Where a line of the material contains the string "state", copy that line.

>> start PROVIDED DATA

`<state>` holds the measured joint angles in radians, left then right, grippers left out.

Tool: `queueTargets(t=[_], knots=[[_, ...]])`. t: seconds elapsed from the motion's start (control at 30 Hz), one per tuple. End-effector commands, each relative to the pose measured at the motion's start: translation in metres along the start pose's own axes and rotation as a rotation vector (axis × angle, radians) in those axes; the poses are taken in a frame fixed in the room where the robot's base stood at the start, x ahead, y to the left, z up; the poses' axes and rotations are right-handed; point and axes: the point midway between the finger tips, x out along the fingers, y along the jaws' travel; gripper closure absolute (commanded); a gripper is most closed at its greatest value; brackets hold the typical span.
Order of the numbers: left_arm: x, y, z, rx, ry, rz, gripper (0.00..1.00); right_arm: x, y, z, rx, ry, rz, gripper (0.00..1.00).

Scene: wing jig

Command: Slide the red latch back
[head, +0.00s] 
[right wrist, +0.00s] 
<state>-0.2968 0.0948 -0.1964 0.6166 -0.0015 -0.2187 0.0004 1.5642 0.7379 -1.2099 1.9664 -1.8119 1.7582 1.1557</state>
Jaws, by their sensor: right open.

>> end PROVIDED DATA

◆ WRITTEN ANSWER ◆
`<state>` holds the measured joint angles in radians, left then right, grippers left out.
<state>-0.2968 0.0948 -0.1964 0.6166 -0.0015 -0.2187 0.0004 1.5642 0.7379 -1.2099 1.9664 -1.8119 1.7582 1.1557</state>

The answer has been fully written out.